APA/AFP/Michael Evstafiev
Ratko Mladic und Radovan Karadzic während des Bosnien-Krieges im August 1993 in Pale
Wie erst dieser Tage durchsickerte, versteckte sich Mladic zwischen 2000 und 2003 auch in einer Belgrader Militärkaserne. Die serbischen Behörden bestritten das damals energisch. Der heute 75-Jährige soll während der Jahre auf der Flucht drei Schlaganfälle erlitten haben. Dennoch sorgte er im Laufe des Prozesses wiederholt mit nationalistischen Ausfällen für Eklats und musste aus dem Sitzungssaal entfernt werden.
Zu lebenslanger Haft verurteilt
Ein Zeichen der Reue zeigte der General nie. Am Mittwoch wurde er für Völkermord, Kriegsverbrechen und Verbrechen gegen die Menschlichkeit schuldig gesprochen und zu einer lebenslangen Haftstrafe verurteilt. Während der Urteilsverkündung war Mladic aus dem Gerichtssaal entfernt worden, nachdem er lautstark protestiert hatte. Mladic will gegen das Urteil Berufung einlegen.
Keine Einsicht für Kriegsverbrechen in Serbien
Serbien tut sich schwer mit seinem kriegerischen Erbe. Bis heute gilt Mladic in weiten Teilen der Bevölkerung noch als Kriegsheld, der seine Landsleute in Bosnien nur vor dem sicheren Untergang bewahrt hat. Serbien habe so einer „Weltverschwörung“ unter Führung Deutschlands, Österreichs und des Vatikan heldenhaft Widerstand geleistet - so das verworrene Weltbild.

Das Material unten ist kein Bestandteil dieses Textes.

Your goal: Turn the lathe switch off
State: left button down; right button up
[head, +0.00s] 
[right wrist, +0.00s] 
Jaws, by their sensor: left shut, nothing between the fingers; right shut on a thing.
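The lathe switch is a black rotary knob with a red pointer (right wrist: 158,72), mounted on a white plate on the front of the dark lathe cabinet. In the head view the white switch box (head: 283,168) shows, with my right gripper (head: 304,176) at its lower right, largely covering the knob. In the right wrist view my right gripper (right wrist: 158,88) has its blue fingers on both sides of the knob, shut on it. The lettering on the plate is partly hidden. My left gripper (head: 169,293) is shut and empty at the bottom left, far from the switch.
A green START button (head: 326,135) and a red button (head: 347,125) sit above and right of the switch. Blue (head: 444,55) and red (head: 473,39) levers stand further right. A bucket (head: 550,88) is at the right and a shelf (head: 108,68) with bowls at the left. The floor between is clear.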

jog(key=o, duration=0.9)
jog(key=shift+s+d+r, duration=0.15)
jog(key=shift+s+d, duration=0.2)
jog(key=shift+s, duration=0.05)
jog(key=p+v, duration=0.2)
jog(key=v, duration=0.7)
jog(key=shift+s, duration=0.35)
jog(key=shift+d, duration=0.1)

Auf jedem Volksfest und in den Souvenirgeschäften Belgrads sind Mladic-T-Shirts nach wie vor ein Dauerbrenner. Das UNO-Tribunal ist für Serbien schon lange eines der größten Feindbilder. Das Gericht habe einseitig gegen Serben gearbeitet, sagte erst vor wenigen Tagen Regierungschefin Ana Brnabic in Belgrad. Damit habe es nicht zur Versöhnung, sondern im Gegenteil zur Verschärfung der Konflikte auf dem Balkan beigetragen. Die Belgrader Zeitung „Informer“, Sprachrohr von Präsident Aleksandar Vucic, titelte kürzlich: „Das Haager Gericht vergewaltigt offen das Recht“.
Die serbische Politik leugnet bis heute den Völkermord in Srebrenica. Erst heuer wurden acht ehemalige Spezialpolizisten in Belgrad angeklagt, weil sie 1.313 muslimische Zivilisten ermordet haben sollen. Der Prozess wurde allerdings schnell unterbrochen und muss von vorn beginnen. Angesichts dieser Realität machte sich Chefankläger Serge Brammertz keine Illusionen. Ein Gericht könne nicht für Versöhnung sorgen, sagt er. „Aber ohne Gerechtigkeit fehlt die Basis für Versöhnung.“
Die offene Wunde Srebrenica
Nicht nur auf dem Balkan, auch für die UNO bleibt Srebrenica eine offene Wunde. Denn die Staatengemeinschaft hatte den Völkermord nicht verhindert, und niederländische UNO-Soldaten hatten sich den Truppen von Mladic kampflos ergeben. Kurz nach der Einnahme von Srebrenica prosteten einander der General und der niederländische Kommandant des Blauhelmbataillons, Thom Karremans, mit Schnapsgläsern zu. Das Foto von dieser Szene ging als Bild der Schande um die Welt.